=== Aim ===
Repeat all of the material exactly as given.

=== Provided data ===
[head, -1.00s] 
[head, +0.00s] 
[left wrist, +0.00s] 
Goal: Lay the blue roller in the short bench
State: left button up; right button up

=== Final answer ===
[head, -1.00s] 
[head, +0.00s] 
[left wrist, +0.00s] 
Goal: Lay the blue roller in the short bench
State: left button up; right button up

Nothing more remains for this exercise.